Leave out any pictures and transcribe all other data below exactly.

◆ ◆ ◆ ◆

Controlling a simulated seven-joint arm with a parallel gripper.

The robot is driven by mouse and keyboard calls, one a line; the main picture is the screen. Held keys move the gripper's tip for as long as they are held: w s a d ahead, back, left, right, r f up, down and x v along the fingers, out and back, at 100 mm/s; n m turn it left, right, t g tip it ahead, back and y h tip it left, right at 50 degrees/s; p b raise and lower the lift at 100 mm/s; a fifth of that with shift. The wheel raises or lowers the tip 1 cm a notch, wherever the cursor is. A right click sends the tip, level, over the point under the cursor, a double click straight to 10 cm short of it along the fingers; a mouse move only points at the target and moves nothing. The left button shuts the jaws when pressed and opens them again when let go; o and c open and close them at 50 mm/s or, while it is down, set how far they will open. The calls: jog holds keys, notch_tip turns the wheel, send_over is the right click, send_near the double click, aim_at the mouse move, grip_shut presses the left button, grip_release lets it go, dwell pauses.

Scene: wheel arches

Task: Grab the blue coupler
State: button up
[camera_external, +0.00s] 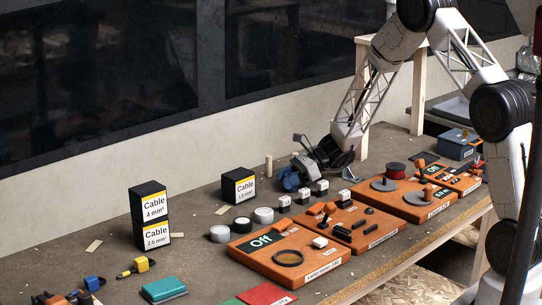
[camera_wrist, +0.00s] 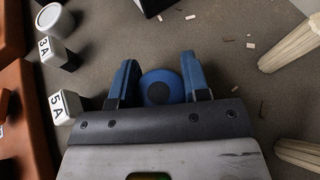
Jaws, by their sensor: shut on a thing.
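The blue coupler (camera_wrist: 162,88) is a round blue piece with a dark centre in the wrist view. My gripper (camera_wrist: 161,72) has its two blue fingers on either side of it and is shut on it. In the external view my gripper (camera_external: 290,180) is low over the table, behind the small white blocks. There the blue of the fingers and of the coupler cannot be told apart. The lower part of the coupler is hidden by my gripper in the wrist view. Whether it touches the table is not clear.
White blocks marked 3A (camera_wrist: 55,50) and 5A (camera_wrist: 65,105) stand close on the left. Wooden posts (camera_wrist: 292,45) are on the right. Black cable boxes (camera_external: 239,186), tape rolls (camera_external: 264,215) and orange boards (camera_external: 290,255) surround the spot. Bare table lies behind the rolls.

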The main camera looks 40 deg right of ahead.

◆ ◆ ◆ ◆

**Solved exercise**
Controlling a simulated seven-joint arm with a parallel gripper.

The robot is driven by mouse and keyboard calls, one a line; the main picture is the screen. Held keys move the gripper's tip for as long as they are held: w s a d ahead, back, left, right, r f up, down and x v along the fingers, out and back, at 100 mm/s; n m turn it left, right, t g tip it ahead, back and y h tip it left, right at 50 degrees/s; p b raise and lower the lift at 100 mm/s; a fifth of that with shift. The wheel raises or lowers the tip 1 cm a notch, wherever the cursor is. A right click sends the tip, level, over the point under the cursor, a double click straight to 10 cm short of it along the fingers; a mouse move only points at the target and moves nothing. The left button shuts the jaws when pressed and opens them again when let go; o and c open and close them at 50 mm/s or, while it is down, set how far they will open. The calls: jog holds keys, notch_tip turns the wheel, send_over is the right click, send_near the double click, aim_at the mouse move, grip_shut presses the left button, grip_release lets it go, dwell pauses.

Scene: wheel arches

Task: Grab the blue coupler
State: button up
[camera_external, +0.00s] 
[camera_wrist, +0.00s] 
Jaws, by their sensor: shut on a thing.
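The blue coupler (camera_wrist: 162,88) is a round blue piece with a dark centre in the wrist view. My gripper (camera_wrist: 161,72) has its two blue fingers on either side of it and is shut on it. In the external view my gripper (camera_external: 290,180) is low over the table, behind the small white blocks. There the blue of the fingers and of the coupler cannot be told apart. The lower part of the coupler is hidden by my gripper in the wrist view. Whether it touches the table is not clear.
White blocks marked 3A (camera_wrist: 55,50) and 5A (camera_wrist: 65,105) stand close on the left. Wooden posts (camera_wrist: 292,45) are on the right. Black cable boxes (camera_external: 239,186), tape rolls (camera_external: 264,215) and orange boards (camera_external: 290,255) surround the spot. Bare table lies behind the rolls.

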The main camera looks 40 deg right of ahead.

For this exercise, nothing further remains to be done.